Joe Pasqua: General Data Protection Regulation is an EU data privacy mandate that requires organizations to strictly manage customer data in a way that supports fundamental data rights to EU citizens, especially as related to access and portability. GDPR, which goes into effect in May, applies to businesses in the EU, but also to organizations outside the EU that process personal data for the purpose of offering goods and services to the EU or monitoring the behavior of data subjects within the EU.
In other words, just about any company that engages in any kind of e-commerce is on the hook for GDPR compliance. This means they have to see and manage all the customer data in their possession, regardless of the source system. Breaking down these data silos is very hard, so the concept of a data lake which serves as a central repository and provides a holistic view of all data is quite appealing.
insideBIGDATA: What are the advantages and disadvantages of the data lake model?
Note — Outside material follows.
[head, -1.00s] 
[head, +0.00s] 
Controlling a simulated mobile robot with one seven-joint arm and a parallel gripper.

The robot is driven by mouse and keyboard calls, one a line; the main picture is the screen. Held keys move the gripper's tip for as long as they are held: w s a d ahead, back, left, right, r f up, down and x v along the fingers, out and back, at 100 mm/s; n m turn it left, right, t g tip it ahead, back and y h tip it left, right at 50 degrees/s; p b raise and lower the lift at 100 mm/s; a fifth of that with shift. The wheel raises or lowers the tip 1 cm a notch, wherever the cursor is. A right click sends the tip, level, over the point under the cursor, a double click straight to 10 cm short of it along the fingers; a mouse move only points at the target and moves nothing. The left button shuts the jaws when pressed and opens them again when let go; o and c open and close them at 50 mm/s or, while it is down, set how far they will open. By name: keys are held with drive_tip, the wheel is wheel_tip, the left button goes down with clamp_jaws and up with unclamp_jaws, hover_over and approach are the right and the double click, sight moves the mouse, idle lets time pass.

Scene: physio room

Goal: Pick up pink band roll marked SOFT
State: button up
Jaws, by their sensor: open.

Joe Pasqua: Many organizations are drawn to this approach of “silo-busting” because data lakes seem easy to implement and they provide operational isolation by moving data and computation to a separate infrastructure. This isolation means that activity on the data lake, such as batch analytics, doesn’t impact production activities like transaction processing. Indeed, data lakes are becoming more common: Markets and Markets predicts the data lakes market will increase from $2.53 billion in 2016 to $8.81 billion by 2021, a compound annual growth rate of 28 percent.
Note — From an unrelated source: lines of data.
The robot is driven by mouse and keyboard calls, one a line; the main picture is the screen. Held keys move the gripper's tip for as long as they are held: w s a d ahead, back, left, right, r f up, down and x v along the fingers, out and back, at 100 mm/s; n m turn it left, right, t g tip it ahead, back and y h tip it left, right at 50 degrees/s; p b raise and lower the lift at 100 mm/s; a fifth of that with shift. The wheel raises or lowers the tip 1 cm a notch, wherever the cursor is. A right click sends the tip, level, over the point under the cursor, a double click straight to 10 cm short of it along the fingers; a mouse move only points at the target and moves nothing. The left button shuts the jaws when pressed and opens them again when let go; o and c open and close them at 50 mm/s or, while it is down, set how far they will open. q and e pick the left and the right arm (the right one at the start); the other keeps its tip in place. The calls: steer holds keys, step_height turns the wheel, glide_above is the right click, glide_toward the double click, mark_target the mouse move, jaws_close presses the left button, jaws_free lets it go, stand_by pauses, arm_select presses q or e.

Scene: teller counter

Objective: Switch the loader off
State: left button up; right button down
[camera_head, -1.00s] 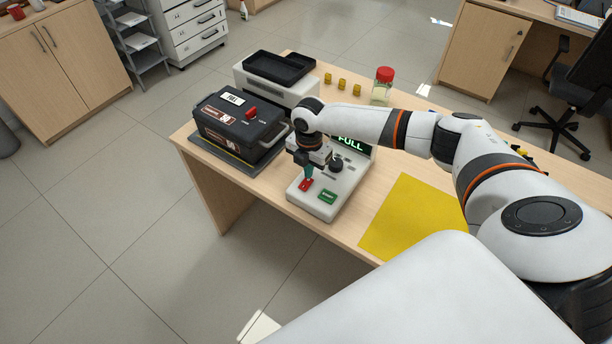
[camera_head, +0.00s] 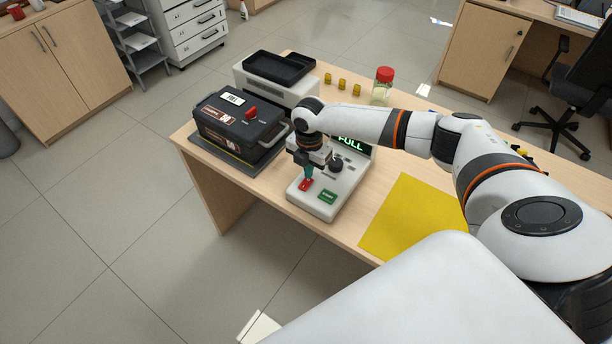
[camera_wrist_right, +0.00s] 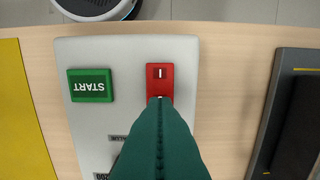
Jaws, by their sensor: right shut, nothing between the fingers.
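The white control box (camera_head: 318,207) stands on the wooden counter, with a lit display (camera_head: 350,144) reading FULL at its back. A red rocker switch (camera_head: 304,186) sits at its front left; in the right wrist view the switch (camera_wrist_right: 160,73) shows an "I" mark on its uncovered end. My right gripper (camera_head: 308,179) points down with its teal fingers shut and empty. In the right wrist view the fingertips (camera_wrist_right: 160,102) overlap the switch's other end and hide it; whether they touch or press it I cannot tell. My left gripper is not in view.
A green START button (camera_head: 327,196) is beside the switch, and a dark round knob (camera_head: 335,165) is behind. A black case (camera_head: 238,132) with a red handle stands left. A yellow mat (camera_head: 400,220) lies right. A red-lidded jar (camera_head: 383,85) stands behind my arm.

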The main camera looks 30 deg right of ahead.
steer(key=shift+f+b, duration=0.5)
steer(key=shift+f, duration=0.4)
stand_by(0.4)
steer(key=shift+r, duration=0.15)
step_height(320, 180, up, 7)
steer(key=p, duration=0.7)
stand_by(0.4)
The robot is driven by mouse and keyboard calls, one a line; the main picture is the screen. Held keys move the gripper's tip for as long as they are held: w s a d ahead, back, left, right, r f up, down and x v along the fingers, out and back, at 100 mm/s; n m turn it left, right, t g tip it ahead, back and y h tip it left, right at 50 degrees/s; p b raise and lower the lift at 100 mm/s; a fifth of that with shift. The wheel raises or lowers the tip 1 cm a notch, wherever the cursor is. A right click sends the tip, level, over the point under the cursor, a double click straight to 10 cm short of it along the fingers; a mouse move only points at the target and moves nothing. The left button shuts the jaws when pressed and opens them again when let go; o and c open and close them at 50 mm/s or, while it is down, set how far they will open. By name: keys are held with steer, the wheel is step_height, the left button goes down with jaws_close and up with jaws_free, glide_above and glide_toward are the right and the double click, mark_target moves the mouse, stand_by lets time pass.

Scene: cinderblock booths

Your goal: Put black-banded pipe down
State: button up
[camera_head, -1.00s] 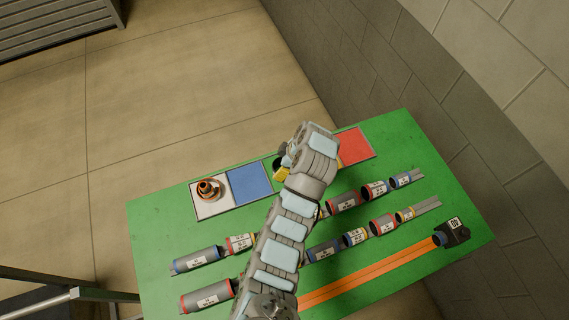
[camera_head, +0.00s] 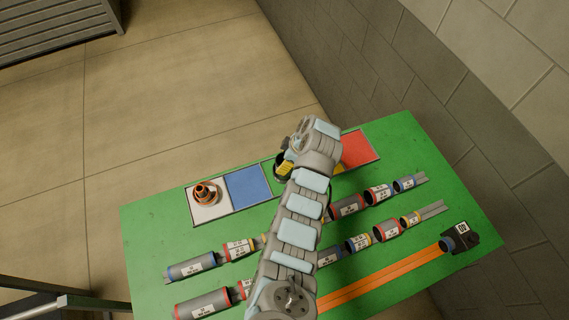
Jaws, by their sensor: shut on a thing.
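My gripper (camera_head: 288,167) is over the strip of coloured squares at the table's far side, mostly hidden behind my own wrist. It is shut on the black-banded pipe (camera_head: 280,170), of which only a small dark, rounded part shows left of the wrist. The pipe is over or near the part of the strip between the blue square (camera_head: 247,187) and the red square (camera_head: 358,149). I cannot tell whether it touches the surface.
The green table (camera_head: 150,225) carries two rows of labelled, banded pipes, including a blue-banded one (camera_head: 191,266) and a red-banded one (camera_head: 203,304). A copper-coloured piece (camera_head: 205,192) stands on the white square (camera_head: 209,212). Orange strips (camera_head: 385,273) lead to a dark block (camera_head: 461,237). A block wall rises at right.

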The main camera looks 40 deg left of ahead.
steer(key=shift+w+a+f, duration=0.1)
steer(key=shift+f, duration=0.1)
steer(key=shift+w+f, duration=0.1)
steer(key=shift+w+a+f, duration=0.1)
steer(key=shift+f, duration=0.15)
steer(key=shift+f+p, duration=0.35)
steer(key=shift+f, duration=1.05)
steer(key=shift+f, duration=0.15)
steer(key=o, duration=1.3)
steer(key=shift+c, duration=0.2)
With all that said, there are often severe drawbacks when companies move from the concept to reality. Many find that instead of a data lake, they are left with a data swamp. There are a few primary reasons for this.
First, traditional technologies used to build data lakes such as Hadoop or Amazon S3 provide no indexing or harmonization of the data they store. Users of the data lake are left to sift through massive quantities of information on their own. Typically, they end up cobbling together a set of technologies (perhaps HBase, SOLR, or other Amazon services) to help them find, harmonize, and process their data. Harmonization must deal with differences in the structure of data, terminology differences, and even semantic differences.
These efforts often fail to meet the business requirements, and even when they don’t, companies have just signed up for an ongoing development and support burden they didn’t expect.
Second, part of the allure of data lakes is simple, unfettered access to huge volumes of data. This sounds great for a data scientist, but is a nightmare for the governance group. Who has access to which parts of the data lake? Where did the data come from? Under what terms was it collected? What is the quality of the data? Data lakes can actually make things worse for regulatory compliance rather than better.
Finally, the line between analytical and operational systems is getting blurrier every day. Businesses need to make decisions in the moment, not just as a batch process. There are times when it would be really nice for the data lake to have transactional capabilities, but traditional data lake technologies aren’t built for that.
insideBIGDATA: Does this mean that any investment already made in data lakes is money down the drain?
Joe Pasqua: No, data lakes can play a valuable role for the businesses, but it’s important that they are used in the right place in the overall data fabric. They should not be the primary landing point for data from multiple systems because they lack the governance, security, and metadata features that are required. They should not be used when the application really calls for a database. They just weren’t built to do that. They can be quite valuable as an analytical tool once they are supplied with curated, governed data. Not surprisingly, that was their original intent – as an aggregated replacement for data marts.
Companies need to be careful to use data lakes appropriately, or they will throw good money after bad.
insideBIGDATA: If data lakes can’t take this central role, is there an alternative?
Joe Pasqua:Yes, an operational data hub. A data hub has many conceptual similarities to a data lake; most importantly, they also allow disparate data from multiple source silos to be collected in one place. Unlike data lakes, operational data hubs focus on data discovery and harmonization; security and governance; and real-time operational capabilities.
Organizations that implement an operational data hub can expect an active, integrated data store/interchange that provides a single, unified, 360-degree view of data. Achieving that requires the right type of underlying database. Today’s enterprise data is an amalgam of thousands of different relational schemas alongside office documents, PDFs, message exchange formats, mobile data, digital metadata, geospatial information, and knowledge graphs. Because of this wide variance, it makes sense to build an operational data hub on a database built to handle all types of data from almost any data source. This is where an enterprise NoSQL database fits the bill because it can ingest any type of data, and eliminate time-consuming data wrangling and ETL processes that can take years to implement and cost millions to maintain–all inherent weaknesses of traditional relational databases.
insideBIGDATA: What’s the upshot for enterprise stakeholders?
Joe Pasqua:Well, from both a competitive and compliance standpoint, there’s no question that companies need to break down data silos and harmonize the disparate data in their possession (now and in the future). The priority is clear, which makes it easy to figure out what to do but not necessarily how to do it. Companies need to look beyond the simple data lake model to find a solution that will help them derive new value for the business while at the same time meeting ever-growing regulatory requirements, such as GDPR.